Japanese giant Canon has introduced new ceramic 3D printing materials for its stereolithography system.
Japanese giant Canon announced new ceramic 3D printer materials.
Wait, you didn’t know that Canon produces 3D printers? Indeed they do, and you will find they focus on the industrial market. Even though the company is best known for its consumer goods, Canon produces a large amount of large-scale industrial gear. One of their product lines is 3D printers.
Specifically, the Canon equipment uses a stereolithography process, in which a photopolymer is selectively solidified by a laser. This is essentially the SLA process as used in many other 3D printing systems.
Stereolithography is one of the 3D printing processes that is relatively easy to scale up to large sizes: you simply increase the size of the reservoir holding the photopolymer and extend the range of the laser by adapting mirror systems. That size alone makes the process suitable for industrial use.
Up to now Canon has produced polymer parts from their system, but recently the company stepped into ceramics.
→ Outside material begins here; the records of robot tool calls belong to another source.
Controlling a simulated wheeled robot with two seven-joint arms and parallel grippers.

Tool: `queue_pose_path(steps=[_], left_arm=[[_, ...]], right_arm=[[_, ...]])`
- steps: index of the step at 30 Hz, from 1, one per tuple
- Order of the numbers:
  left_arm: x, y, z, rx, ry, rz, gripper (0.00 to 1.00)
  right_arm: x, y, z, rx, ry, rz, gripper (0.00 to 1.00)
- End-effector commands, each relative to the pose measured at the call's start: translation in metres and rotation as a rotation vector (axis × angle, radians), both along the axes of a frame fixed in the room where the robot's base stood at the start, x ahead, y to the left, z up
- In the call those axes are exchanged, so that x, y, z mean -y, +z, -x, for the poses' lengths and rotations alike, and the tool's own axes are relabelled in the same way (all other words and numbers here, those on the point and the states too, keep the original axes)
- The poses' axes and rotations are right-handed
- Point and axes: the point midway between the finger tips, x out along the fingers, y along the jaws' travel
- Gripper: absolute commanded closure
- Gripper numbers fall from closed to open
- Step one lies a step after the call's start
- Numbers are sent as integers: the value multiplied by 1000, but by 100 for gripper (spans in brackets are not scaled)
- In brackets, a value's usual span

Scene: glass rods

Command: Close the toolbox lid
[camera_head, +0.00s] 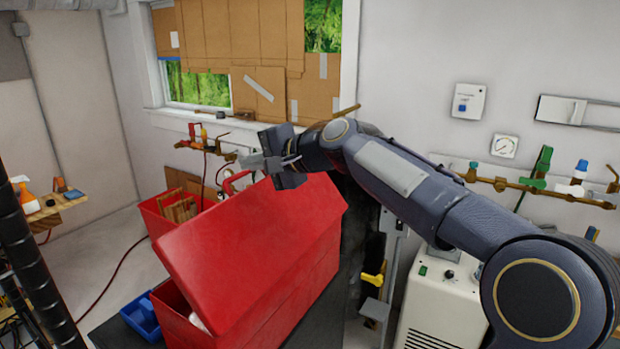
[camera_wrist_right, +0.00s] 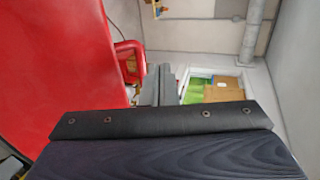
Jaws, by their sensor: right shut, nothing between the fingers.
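The red toolbox (camera_head: 178,312) stands on a dark surface. Its red lid (camera_head: 245,240) is raised and tilted, with an opening under the near left edge and something pale inside. My right gripper (camera_head: 250,162) is shut and empty, above the lid's far upper edge, and its arm reaches in from the right. I cannot tell whether it touches the lid. In the right wrist view the shut fingers (camera_wrist_right: 158,86) point away, with the lid (camera_wrist_right: 60,75) close on the left. My left gripper is not in view.
A red open box (camera_head: 160,222) stands behind the toolbox. A blue bin (camera_head: 140,318) lies at its left. Pipes with valves (camera_head: 530,185) run along the wall, and a white machine (camera_head: 435,305) stands at right. A wooden shelf (camera_head: 60,206) is at far left.

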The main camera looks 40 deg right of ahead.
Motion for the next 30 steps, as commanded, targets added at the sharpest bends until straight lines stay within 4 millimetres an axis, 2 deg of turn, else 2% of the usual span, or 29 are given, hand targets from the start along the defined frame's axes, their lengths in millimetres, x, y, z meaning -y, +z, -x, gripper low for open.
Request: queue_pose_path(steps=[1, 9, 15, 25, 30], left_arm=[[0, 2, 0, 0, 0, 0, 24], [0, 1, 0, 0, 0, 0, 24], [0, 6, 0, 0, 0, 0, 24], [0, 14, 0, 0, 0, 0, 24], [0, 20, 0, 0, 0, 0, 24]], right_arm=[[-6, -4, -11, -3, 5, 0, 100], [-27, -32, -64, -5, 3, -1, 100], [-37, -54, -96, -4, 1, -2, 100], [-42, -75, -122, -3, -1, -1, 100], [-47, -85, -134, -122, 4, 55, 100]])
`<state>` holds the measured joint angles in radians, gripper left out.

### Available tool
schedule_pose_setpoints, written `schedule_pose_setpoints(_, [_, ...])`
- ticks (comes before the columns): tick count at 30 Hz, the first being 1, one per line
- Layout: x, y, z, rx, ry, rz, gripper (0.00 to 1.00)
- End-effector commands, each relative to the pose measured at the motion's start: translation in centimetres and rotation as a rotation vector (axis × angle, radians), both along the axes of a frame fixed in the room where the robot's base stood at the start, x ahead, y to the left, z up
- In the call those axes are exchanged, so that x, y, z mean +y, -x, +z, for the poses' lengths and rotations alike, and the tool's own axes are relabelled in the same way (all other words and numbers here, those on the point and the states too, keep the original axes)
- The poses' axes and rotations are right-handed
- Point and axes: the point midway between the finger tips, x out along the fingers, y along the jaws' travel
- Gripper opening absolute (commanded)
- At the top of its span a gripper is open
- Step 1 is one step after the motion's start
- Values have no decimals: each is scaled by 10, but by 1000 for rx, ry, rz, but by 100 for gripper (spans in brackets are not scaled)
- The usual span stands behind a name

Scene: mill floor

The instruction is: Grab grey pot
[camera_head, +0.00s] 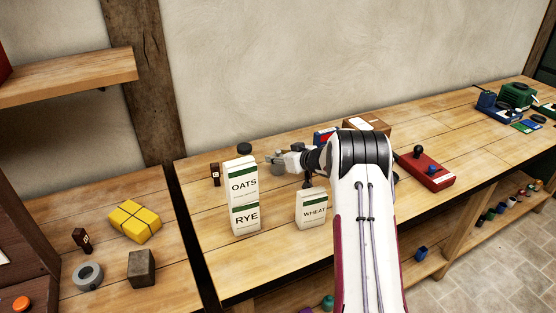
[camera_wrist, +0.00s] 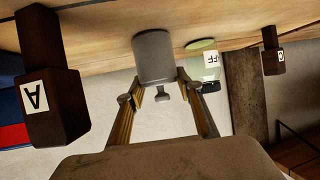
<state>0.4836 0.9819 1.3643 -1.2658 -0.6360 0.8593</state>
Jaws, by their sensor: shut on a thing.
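The grey pot (camera_wrist: 154,58) is a rounded grey vessel with a small knob, seen upside down in the wrist view. My gripper (camera_wrist: 158,88) has one finger on each side of the pot, around its knob end, and is shut on it. In the head view my gripper (camera_head: 274,159) reaches left over the back of the long table, behind the white cartons, with the pot (camera_head: 279,168) at its fingers, partly hidden.
An OATS RYE carton (camera_head: 243,197) and a WHEAT carton (camera_head: 311,208) stand in front. A pale jar with a dark lid (camera_wrist: 203,59) and dark lettered blocks (camera_wrist: 52,95) (camera_wrist: 271,55) stand near the pot. A red box device (camera_head: 427,171) lies right.

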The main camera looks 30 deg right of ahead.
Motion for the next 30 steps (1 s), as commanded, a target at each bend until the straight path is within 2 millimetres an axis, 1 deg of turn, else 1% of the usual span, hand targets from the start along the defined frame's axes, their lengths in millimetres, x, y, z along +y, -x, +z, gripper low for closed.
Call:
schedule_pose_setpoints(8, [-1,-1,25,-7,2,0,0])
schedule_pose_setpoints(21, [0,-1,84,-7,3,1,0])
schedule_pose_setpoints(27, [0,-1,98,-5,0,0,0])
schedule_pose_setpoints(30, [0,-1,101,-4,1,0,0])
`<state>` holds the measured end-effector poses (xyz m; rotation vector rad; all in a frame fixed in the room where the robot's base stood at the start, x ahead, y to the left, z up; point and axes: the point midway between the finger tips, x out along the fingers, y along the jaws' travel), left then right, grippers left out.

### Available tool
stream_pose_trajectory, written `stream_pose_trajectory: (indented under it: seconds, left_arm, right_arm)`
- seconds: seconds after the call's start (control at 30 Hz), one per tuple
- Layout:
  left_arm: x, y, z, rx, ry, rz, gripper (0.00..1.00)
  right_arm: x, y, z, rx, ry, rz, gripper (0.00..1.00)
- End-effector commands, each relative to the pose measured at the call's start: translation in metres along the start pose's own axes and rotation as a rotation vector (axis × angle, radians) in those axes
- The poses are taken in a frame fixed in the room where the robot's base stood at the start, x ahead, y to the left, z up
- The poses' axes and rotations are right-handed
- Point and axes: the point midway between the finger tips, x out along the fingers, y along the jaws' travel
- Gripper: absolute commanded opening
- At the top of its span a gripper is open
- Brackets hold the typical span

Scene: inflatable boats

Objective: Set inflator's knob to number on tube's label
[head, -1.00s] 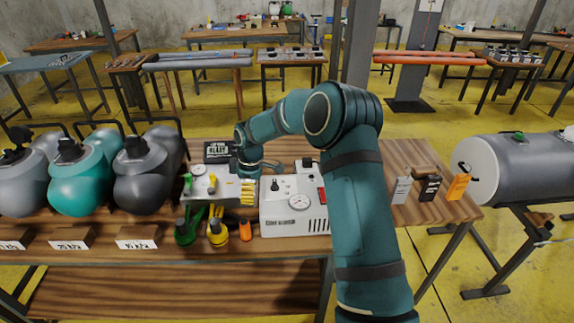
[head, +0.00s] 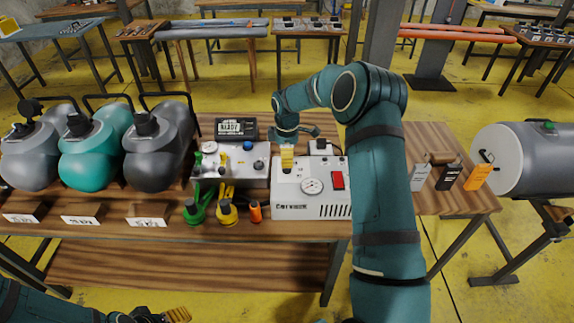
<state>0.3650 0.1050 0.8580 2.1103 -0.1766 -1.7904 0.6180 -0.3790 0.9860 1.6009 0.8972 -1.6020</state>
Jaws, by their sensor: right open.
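The inflator (head: 300,211) is a white box on the wooden bench with a round gauge and a red switch. Its knob is hidden behind the yellow fingertips of my right gripper (head: 287,158), which points down at the box's upper left; contact cannot be told. The right gripper is open. A large grey tube (head: 530,155) lies on a stand at the right; I cannot make out a readable label on it. My left gripper (head: 177,315) is at the bottom edge, partly cut off, with yellow fingertips; its opening is unclear.
A grey valve panel (head: 232,178) and a black display (head: 236,129) stand left of the inflator. Three rounded bodies, one teal (head: 93,155), sit at the left behind small placards (head: 148,215). White, black and orange tags (head: 478,177) stand on the bench's right side.

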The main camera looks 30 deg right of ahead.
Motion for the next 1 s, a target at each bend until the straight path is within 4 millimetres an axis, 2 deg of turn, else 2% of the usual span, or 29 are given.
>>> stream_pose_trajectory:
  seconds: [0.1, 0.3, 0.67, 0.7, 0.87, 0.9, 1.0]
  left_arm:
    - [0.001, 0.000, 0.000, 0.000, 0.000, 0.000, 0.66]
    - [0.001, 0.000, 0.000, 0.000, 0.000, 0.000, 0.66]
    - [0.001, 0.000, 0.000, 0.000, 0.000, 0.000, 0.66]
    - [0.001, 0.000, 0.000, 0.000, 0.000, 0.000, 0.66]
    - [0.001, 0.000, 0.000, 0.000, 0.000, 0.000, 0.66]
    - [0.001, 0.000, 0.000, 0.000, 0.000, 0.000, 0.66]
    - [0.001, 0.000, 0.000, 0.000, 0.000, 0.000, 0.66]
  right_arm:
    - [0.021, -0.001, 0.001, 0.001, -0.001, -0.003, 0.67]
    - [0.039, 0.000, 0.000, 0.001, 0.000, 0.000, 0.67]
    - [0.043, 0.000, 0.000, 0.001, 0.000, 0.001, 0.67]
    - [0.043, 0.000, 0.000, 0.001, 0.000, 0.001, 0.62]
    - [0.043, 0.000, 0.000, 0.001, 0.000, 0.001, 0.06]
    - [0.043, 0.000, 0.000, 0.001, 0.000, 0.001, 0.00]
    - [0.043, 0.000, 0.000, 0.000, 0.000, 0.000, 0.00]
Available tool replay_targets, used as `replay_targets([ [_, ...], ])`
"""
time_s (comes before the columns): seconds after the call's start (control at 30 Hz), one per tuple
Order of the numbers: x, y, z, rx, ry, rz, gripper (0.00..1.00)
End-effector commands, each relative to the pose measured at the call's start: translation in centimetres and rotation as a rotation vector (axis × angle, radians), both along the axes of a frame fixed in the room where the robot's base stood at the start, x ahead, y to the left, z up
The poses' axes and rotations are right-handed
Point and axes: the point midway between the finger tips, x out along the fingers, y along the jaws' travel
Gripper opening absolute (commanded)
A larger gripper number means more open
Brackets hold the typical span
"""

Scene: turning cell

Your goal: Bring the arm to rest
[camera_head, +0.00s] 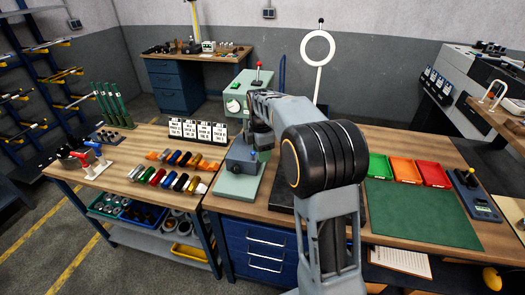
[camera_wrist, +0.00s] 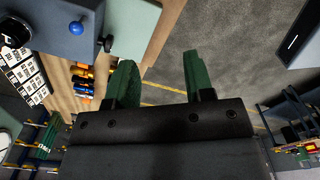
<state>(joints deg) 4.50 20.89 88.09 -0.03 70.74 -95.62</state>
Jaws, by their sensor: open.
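My arm rises at the bottom centre of the head view, bends at a thick black joint and reaches back over the bench. Its far end hangs near the blue-grey block fixture (camera_head: 241,159); my gripper's fingers cannot be made out there. In the wrist view my gripper (camera_wrist: 157,68) shows two green fingers spread wide apart with nothing between them. Beyond them is the bench edge and grey floor. The blue-grey fixture with its blue knob (camera_wrist: 76,28) shows at the upper left of the wrist view, apart from the fingers.
A grey-green control box (camera_head: 237,97) and a row of white cards (camera_head: 198,132) stand behind. Several coloured cylinders (camera_head: 181,181) lie on the left bench. Green, orange and red trays (camera_head: 406,170) and a green mat (camera_head: 421,213) are on the right. A white ring stand (camera_head: 318,50) rises behind.

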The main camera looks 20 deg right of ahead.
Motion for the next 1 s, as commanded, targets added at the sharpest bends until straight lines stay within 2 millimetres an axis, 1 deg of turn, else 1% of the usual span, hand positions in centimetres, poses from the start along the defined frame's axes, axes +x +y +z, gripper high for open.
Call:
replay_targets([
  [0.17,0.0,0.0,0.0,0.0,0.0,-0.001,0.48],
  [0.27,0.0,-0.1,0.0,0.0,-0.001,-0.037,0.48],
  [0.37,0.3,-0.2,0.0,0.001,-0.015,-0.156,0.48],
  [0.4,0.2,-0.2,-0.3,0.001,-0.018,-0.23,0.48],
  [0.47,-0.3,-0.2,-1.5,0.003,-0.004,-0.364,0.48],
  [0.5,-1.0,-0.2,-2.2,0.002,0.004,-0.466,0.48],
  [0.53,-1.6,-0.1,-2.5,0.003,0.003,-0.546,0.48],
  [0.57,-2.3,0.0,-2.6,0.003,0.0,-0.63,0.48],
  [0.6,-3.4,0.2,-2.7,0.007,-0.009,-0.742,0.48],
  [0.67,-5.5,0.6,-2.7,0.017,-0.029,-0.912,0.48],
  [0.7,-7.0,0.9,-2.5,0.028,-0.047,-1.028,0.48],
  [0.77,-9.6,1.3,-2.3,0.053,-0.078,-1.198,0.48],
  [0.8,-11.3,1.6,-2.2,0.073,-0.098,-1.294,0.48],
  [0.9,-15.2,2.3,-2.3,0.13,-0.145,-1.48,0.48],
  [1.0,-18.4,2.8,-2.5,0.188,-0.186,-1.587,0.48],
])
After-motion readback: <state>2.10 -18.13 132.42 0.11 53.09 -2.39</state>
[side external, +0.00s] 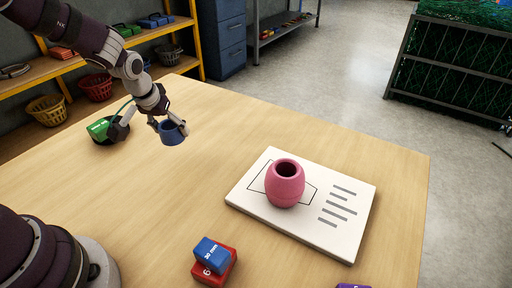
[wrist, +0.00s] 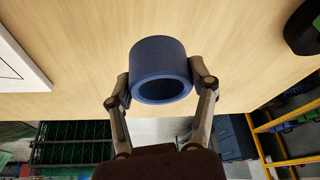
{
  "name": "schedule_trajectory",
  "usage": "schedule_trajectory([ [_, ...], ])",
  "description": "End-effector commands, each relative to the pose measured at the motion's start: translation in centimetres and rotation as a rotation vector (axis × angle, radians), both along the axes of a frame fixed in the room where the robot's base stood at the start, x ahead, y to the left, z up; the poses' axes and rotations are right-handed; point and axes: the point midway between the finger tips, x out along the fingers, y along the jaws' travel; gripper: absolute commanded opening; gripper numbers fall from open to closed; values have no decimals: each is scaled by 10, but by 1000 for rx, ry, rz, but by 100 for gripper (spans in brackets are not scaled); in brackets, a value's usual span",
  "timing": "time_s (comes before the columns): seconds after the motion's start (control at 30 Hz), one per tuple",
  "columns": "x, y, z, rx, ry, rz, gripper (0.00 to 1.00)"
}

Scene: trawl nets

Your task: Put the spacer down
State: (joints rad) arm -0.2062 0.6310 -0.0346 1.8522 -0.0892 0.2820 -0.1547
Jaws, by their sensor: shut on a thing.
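The spacer is a short dark blue ring (side external: 173,133). My gripper (side external: 168,123) is shut on it and holds it above the wooden table, left of the white board. In the wrist view the spacer (wrist: 160,66) sits between the two fingers (wrist: 161,88), one on each side, with its round opening partly facing the camera. The underside of the spacer and its exact height above the table cannot be told.
A pink float (side external: 285,184) stands on a white board (side external: 348,228) with printed lines. A blue block (side external: 212,254) lies on a red block (side external: 222,270) near the front. A green block (side external: 99,130) and a dark round object (side external: 119,130) are at the left edge.

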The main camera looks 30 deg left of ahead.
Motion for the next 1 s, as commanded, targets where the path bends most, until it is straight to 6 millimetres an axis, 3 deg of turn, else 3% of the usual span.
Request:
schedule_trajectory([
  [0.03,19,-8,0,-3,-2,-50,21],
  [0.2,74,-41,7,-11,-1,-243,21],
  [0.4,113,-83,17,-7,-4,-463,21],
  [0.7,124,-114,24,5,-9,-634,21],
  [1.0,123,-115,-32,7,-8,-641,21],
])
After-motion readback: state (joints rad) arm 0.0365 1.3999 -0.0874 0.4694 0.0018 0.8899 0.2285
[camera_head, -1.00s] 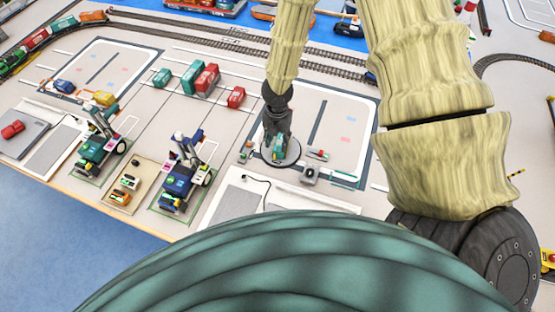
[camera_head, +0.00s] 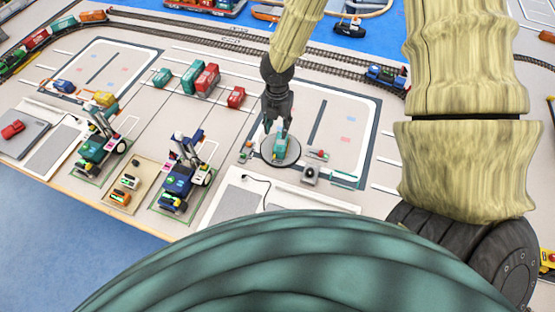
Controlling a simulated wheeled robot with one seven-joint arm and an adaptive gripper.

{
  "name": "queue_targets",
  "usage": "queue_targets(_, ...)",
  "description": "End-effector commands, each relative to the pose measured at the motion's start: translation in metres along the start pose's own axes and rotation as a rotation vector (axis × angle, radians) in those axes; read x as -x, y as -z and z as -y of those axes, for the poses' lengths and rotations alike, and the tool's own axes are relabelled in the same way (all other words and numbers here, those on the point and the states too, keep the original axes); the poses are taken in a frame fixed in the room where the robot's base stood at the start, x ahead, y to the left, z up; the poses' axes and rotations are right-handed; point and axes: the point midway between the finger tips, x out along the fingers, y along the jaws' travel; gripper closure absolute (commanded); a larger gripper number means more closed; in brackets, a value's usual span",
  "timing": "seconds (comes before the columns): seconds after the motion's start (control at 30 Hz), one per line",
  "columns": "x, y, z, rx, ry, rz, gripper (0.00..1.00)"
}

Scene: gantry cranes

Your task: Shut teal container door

They explain:
“Canon has developed a new alumina-based ceramic material suited to selective laser melting as well as a new parts production technology. Through this technology, a 3D printer can be used to stably produce ceramic parts with such complex geometries as hollow and porous structures, which are difficult to achieve through ordinary metal molding or cutting processes.”
So it would appear they have added a new process to their existing SLA-style equipment that is similar to, as they say, SLM. This is most likely a powder-bed / laser system very similar to what is done in SLS systems.
However, there is a post-processing step required, as the ceramic material must undergo an annealing process to finalize the part. In other systems this step does introduce problems because the parts tend to shrink as the binder is removed from the part. This leads to challenges with the parts’ dimensional accuracy.
However, Canon explains that in one of their tests a 19mm part was produced with an “accuracy drift” of only 0.8%, or 1.5mm.
It also appears that the new material is usable only in the new, unnamed Canon equipment. They explain:
”Canon Inc. announced today that the company has developed a manufacturing technology for the highly accurate 3D printing of ceramic parts with complex geometries using a proprietary ceramic material for 3D printers.”